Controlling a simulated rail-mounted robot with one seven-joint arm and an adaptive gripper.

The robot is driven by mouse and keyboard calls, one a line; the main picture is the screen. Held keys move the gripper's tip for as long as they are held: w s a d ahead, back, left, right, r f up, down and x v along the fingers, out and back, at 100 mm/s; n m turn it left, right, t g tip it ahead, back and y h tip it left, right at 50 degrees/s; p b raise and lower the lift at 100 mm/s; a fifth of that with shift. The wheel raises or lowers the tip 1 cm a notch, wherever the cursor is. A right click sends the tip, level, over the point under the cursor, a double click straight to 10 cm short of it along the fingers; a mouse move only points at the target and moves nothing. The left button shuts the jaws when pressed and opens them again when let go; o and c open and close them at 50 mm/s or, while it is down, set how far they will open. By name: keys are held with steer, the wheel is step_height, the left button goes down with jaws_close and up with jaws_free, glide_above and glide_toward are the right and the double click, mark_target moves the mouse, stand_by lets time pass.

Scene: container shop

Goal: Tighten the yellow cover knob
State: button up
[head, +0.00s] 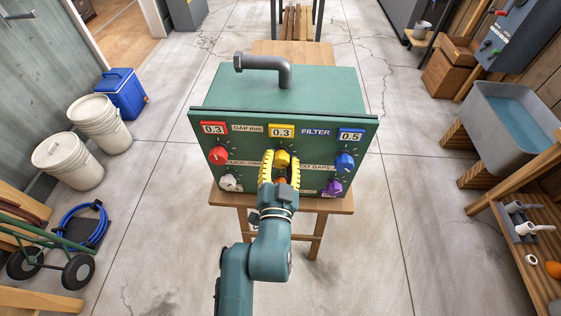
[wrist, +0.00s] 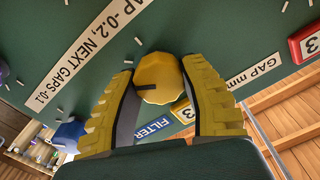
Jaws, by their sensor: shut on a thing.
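The yellow cover knob (head: 282,159) is on the front of a green box, below a yellow display reading 0.3 (head: 281,131). My gripper (head: 281,166) is in front of the panel with its yellow ribbed fingers around the knob. In the wrist view the knob (wrist: 158,78) sits between the two fingers, near their tips, and my gripper (wrist: 158,85) is shut on it. A dark mark shows on the knob's face. The green box (head: 325,85) stands on a small wooden table (head: 338,204). My gripper hides part of the panel's lower label.
A red knob (head: 217,155) and a white knob (head: 231,182) are left of my gripper. A blue knob (head: 345,162) and a purple knob (head: 332,188) are to its right. A bent grey pipe (head: 270,62) tops the box. Floor around the table is clear.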

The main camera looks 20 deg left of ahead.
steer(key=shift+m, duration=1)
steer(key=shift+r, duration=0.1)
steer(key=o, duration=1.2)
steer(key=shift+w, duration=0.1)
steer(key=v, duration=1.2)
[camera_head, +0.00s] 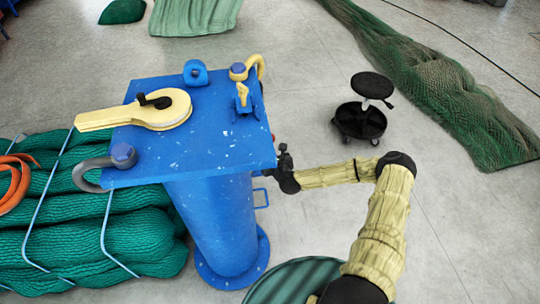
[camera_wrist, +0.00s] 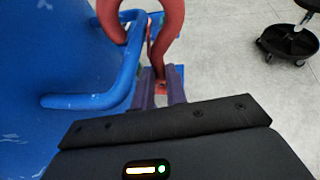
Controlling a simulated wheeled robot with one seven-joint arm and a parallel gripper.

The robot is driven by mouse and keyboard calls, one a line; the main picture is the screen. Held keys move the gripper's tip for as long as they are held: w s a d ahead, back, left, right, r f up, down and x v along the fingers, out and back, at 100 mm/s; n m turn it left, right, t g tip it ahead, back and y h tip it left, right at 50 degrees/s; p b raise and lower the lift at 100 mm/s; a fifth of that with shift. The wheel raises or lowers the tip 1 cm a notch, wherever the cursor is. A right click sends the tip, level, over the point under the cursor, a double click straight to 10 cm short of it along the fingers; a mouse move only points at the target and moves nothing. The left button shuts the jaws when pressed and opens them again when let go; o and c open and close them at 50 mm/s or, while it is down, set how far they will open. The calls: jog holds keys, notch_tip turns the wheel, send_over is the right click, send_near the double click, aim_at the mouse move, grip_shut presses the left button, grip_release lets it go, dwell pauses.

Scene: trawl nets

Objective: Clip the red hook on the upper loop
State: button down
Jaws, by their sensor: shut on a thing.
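In the wrist view the red hook (camera_wrist: 171,32) is large at the top, its curve running out of frame. My gripper (camera_wrist: 161,88) is shut on its lower end. A blue loop (camera_wrist: 84,101) stands out from the blue post beside the hook. Part of this loop overlaps the hook's curve in the picture; I cannot tell whether the hook is around it. In the head view my gripper (camera_head: 284,152) is at the right edge of the blue post's top plate, and the hook is mostly hidden. A blue loop (camera_head: 262,198) shows lower on the post, below my gripper.
The blue post (camera_head: 222,225) has a wide top plate (camera_head: 205,145) with a yellow lever (camera_head: 150,112) and shackles. Green net bundles (camera_head: 100,240) lie at left. A black stool (camera_head: 362,120) stands on open floor at right, before a long green net (camera_head: 450,95).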

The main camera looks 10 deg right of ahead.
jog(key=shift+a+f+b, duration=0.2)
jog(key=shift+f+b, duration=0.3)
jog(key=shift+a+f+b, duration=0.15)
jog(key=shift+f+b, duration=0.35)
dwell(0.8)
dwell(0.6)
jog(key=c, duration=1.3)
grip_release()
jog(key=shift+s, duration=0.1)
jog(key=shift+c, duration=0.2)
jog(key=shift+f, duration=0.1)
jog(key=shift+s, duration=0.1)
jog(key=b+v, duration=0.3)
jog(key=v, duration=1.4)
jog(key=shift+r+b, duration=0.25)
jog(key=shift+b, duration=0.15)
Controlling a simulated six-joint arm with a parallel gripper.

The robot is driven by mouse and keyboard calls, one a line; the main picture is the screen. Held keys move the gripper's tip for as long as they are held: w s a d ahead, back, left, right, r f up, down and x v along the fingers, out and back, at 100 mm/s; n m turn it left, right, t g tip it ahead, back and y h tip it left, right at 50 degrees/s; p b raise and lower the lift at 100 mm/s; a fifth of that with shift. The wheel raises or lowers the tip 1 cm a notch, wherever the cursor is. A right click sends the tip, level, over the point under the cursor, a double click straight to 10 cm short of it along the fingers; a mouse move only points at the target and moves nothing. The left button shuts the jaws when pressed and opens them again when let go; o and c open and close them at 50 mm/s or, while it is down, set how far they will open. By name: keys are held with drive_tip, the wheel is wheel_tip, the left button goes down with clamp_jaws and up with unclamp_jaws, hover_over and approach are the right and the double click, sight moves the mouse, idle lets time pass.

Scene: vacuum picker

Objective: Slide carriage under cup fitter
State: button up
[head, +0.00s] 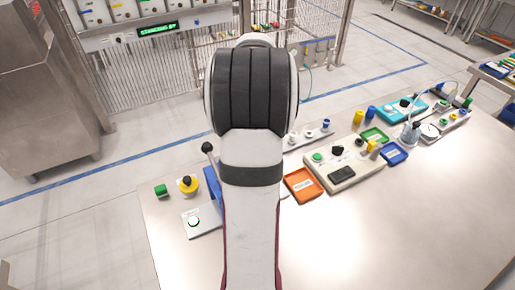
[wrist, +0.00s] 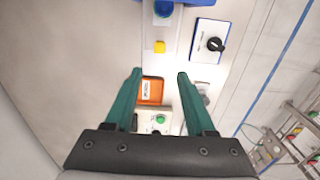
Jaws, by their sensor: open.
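I cannot tell for sure which part is the carriage. In the head view my arm hides the gripper and much of this spot. A blue stand (head: 211,184), partly behind my arm, with a black-knobbed lever (head: 208,148) may be the cup fitter, but I cannot be certain.
An orange tray (head: 303,185) and a beige control box (head: 344,165) stand right of my arm. A black-knob panel (wrist: 213,43) lies near the strip. The table's front right is clear.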

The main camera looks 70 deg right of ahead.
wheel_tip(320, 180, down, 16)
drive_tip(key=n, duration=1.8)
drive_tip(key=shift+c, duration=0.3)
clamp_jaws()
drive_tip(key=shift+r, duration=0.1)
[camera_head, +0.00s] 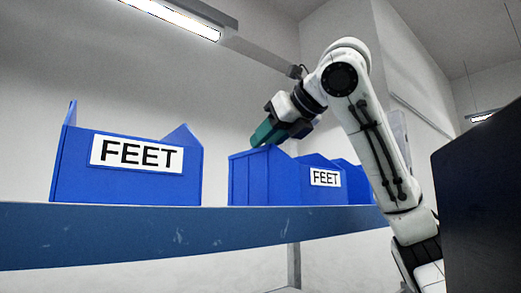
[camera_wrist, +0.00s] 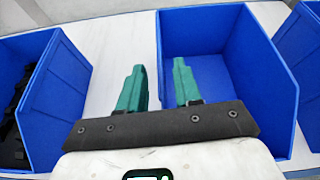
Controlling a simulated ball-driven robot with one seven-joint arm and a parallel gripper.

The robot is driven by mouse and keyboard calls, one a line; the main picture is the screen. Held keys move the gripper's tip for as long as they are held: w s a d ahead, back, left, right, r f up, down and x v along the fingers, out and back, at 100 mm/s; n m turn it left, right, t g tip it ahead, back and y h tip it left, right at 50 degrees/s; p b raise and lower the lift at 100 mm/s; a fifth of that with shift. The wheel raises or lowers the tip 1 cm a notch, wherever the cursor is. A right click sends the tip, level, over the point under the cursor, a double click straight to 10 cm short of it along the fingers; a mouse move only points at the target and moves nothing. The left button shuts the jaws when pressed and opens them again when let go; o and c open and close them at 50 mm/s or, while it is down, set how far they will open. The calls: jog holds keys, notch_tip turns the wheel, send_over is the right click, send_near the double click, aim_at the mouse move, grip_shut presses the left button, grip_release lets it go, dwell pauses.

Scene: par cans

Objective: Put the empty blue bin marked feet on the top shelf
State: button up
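A blue bin with a FEET label (camera_head: 325,178) stands on the shelf right of centre in the head view. In the wrist view, the bin under my gripper (camera_wrist: 205,25) looks empty inside. My gripper (camera_head: 263,136) has green fingers and is at this bin's upper left side. In the wrist view the fingers (camera_wrist: 158,75) are apart, with the bin's left wall lying between them; whether they touch it is unclear. The shelf (camera_head: 150,235) has a blue front beam. No level above it shows in the head view.
Another blue FEET bin (camera_head: 125,168) stands to the left, across a gap. In the wrist view, the left bin (camera_wrist: 70,70) holds dark parts (camera_wrist: 14,115). Another bin (camera_wrist: 302,50) is close on the right. A dark panel (camera_head: 480,200) is at far right.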

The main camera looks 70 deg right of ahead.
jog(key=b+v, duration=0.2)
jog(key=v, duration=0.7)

What the exercise asks. Pull out every line of the records that includes the string "joint".

Solution.
Controlling a simulated rail-mounted robot with one seven-joint arm and an adaptive gripper.
Controlling a simulated wheeled robot with one seven-joint arm and a parallel gripper.
Controlling a simulated six-joint arm with a parallel gripper.
Controlling a simulated ball-driven robot with one seven-joint arm and a parallel gripper.

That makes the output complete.